More than 50 priests in England and Wales have been defrocked for clerical sex abuse since 2001, new figures show.
There have been 55 laicisations since 2001 - meaning they have been evicted from the clergy - after new rules were put in place to protect children and vulnerable adults in the Catholic Church.
But figures released by the National Catholic Safeguarding Commission (NCSC) showed the Church, rocked by a series of historic abuse scandals, received many more complaints of sexual misconduct against the clergy.
And officials said there were a number of cases involving child abuse images where the victims could not be identified, meaning the number of overall victims may be much higher.
The Catholic church plans a national roll-out of a pilot project run in the Hallam Diocese in South Yorkshire which adopted a more pro-active approach to the issue of abuse. The ‘Hurt By Abuse’ initiative resulted in a doubling in the number of people reporting abuse in a nine-month period.
The NCSC said the church’s handling of allegations was improving but David Greenwood, a Yorkshire-based solicitor specialising in clerical abuse claims, maintained they should be dealt with by an independent body.

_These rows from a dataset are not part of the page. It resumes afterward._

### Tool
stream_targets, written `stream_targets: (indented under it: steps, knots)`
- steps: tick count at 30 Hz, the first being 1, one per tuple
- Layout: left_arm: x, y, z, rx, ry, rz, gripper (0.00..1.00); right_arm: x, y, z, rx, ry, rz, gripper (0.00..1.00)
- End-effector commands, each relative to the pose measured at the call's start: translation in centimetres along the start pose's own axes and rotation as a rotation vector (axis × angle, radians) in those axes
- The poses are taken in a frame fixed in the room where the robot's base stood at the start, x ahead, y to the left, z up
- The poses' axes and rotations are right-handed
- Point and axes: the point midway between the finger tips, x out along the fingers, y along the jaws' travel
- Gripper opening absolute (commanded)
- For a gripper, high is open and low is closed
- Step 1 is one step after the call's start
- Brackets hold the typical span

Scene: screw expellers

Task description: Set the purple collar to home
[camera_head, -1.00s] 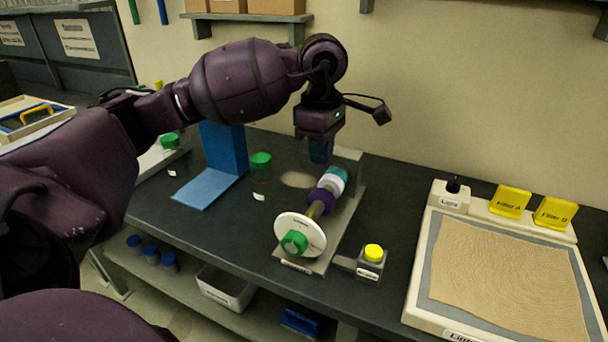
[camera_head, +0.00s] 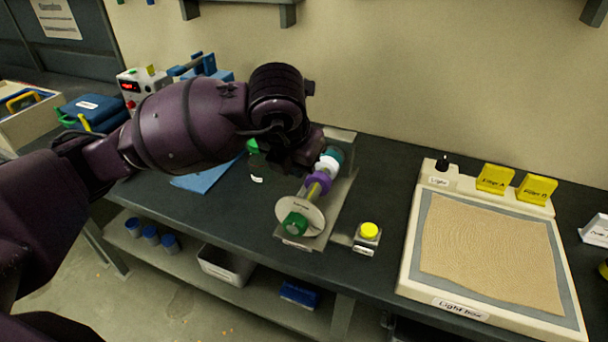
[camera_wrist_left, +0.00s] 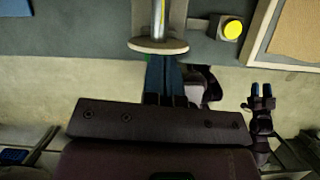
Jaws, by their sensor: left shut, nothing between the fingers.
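The purple collar (camera_head: 318,182) sits on the shaft of the screw expeller, between the white round plate (camera_head: 300,214) and the white and teal parts (camera_head: 329,161). The green end piece (camera_head: 295,224) is in front of the plate. My left arm's end stands just left of and above the collar; its fingertips are hidden in the head view. In the left wrist view my left gripper's blue fingers (camera_wrist_left: 162,72) are together and empty, with the plate's edge (camera_wrist_left: 158,46) and metal shaft beyond them. I cannot make out the collar there. My right gripper (camera_wrist_left: 262,91) shows two separated blue tips.
A yellow button (camera_head: 369,230) on a small box stands right of the expeller. A light box (camera_head: 407,262) with two yellow filters fills the right side.

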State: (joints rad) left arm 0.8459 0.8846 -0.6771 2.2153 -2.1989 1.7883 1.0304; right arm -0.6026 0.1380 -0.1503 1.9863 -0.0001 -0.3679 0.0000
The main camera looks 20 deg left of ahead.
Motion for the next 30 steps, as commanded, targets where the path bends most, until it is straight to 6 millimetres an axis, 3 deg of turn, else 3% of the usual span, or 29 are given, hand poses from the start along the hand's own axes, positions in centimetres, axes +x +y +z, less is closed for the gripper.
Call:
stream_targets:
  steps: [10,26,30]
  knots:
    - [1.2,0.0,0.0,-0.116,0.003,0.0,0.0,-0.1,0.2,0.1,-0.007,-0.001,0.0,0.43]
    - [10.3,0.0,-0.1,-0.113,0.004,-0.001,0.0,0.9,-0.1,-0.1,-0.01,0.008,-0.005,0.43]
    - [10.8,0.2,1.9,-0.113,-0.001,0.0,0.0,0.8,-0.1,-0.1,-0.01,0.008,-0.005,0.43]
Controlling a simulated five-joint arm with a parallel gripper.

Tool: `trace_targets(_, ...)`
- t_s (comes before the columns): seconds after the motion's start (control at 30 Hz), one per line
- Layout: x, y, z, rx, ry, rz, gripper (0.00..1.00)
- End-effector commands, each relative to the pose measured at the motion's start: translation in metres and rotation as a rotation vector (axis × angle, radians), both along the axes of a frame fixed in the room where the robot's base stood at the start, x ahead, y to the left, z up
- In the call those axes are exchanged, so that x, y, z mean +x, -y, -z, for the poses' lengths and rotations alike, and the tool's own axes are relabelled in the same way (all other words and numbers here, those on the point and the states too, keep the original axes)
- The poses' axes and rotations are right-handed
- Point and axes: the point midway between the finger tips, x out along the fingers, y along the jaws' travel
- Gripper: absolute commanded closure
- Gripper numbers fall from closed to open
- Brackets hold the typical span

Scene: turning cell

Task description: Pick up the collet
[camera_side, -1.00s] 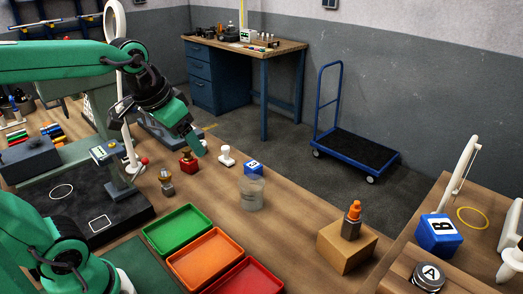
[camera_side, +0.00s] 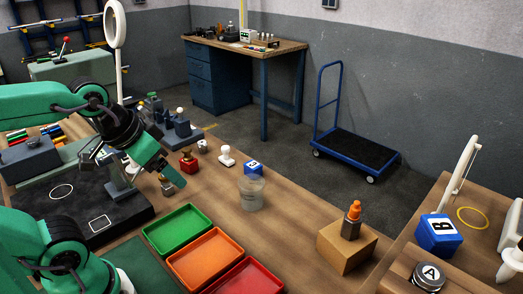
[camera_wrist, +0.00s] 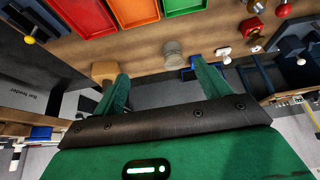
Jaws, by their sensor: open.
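A small brass-and-grey piece, which I take to be the collet (camera_side: 167,188), stands on the wooden bench right of the black mat. My gripper (camera_side: 180,181) hangs close to it in the side view and covers part of it; I cannot tell whether they touch. The green fingers (camera_wrist: 160,82) are spread apart in the wrist view, with nothing held between them. I cannot surely pick out the collet in the wrist view.
Green (camera_side: 177,229), orange (camera_side: 205,256) and red (camera_side: 245,278) trays lie in front. An orange-capped bottle (camera_side: 352,218) stands on a wooden block (camera_side: 343,250).

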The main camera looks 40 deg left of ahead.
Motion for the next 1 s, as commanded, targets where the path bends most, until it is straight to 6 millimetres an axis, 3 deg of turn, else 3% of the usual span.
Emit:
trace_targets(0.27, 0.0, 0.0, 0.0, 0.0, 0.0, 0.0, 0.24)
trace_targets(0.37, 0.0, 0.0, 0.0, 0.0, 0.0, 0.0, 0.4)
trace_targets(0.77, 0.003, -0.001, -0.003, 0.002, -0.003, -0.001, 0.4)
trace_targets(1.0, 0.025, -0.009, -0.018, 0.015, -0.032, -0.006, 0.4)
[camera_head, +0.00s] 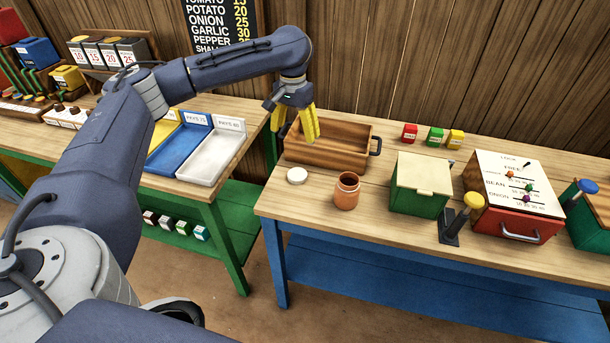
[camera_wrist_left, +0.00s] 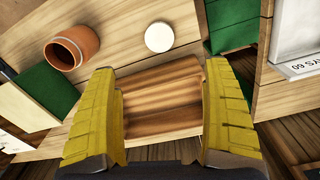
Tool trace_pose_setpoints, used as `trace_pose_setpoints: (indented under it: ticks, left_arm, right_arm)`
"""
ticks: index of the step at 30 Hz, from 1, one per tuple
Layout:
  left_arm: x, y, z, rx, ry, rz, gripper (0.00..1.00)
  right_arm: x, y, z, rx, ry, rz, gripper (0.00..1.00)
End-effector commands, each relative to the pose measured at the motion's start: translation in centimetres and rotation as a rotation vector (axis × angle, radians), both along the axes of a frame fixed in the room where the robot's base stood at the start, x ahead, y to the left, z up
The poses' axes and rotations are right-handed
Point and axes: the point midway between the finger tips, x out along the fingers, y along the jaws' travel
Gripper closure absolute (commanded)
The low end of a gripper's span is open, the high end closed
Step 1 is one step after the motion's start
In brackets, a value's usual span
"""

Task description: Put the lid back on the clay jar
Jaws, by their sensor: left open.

The NCSC’s annual report showed an increase in the number of perpetrators subject to “covenants of care”, essentially withdrawing them from ministering and severely restricting what they could do in the Church, from 384 at the end of 2013 to 462 at the end of 2014.
There were 79 allegations of abuse against children during the last year. They involved 97 different forms of abuse against 118 victims, abused by 83 suspects.
NCSC acting chairman Chris Pearson said: “This report highlights in full the work of the Commission and this announcement is just a snapshot of some of that work and findings over the last year.
“We are moving towards a much more consistent and sensitive approach in response to the victims and survivors of abuse.”
The Commission has approved the setting up of a Survivors Advisory Panel to help inform the work of the NCSC and its safeguarding work within the Catholic Church in England and Wales.
David Greenwood, who works with support group Minister and Clergy Sexual Abuse Survivors, said allegations of abuse in both the Catholic church and the Church of England should be dealt with independently.
“Whilst both churches have improved their written policies and guidance there are really strong concerns about how that guidance is being implemented,” he said.
“It’s really down to individual bishops in their own dioceses when to report allegations to the police and what action to take.
“The number of recent investigations and prosecutions of clergy for abuse suggests this is an ongoing problem and the response of the church in the past leads us to believe they can no longer be trusted to police themselves.
“I’ve called for a number of years for a completely independent body to take complaints regarding the two main denominations. We may have to wait until the national independent inquiry (into child abuse) makes its recommendations to have something concrete on that.”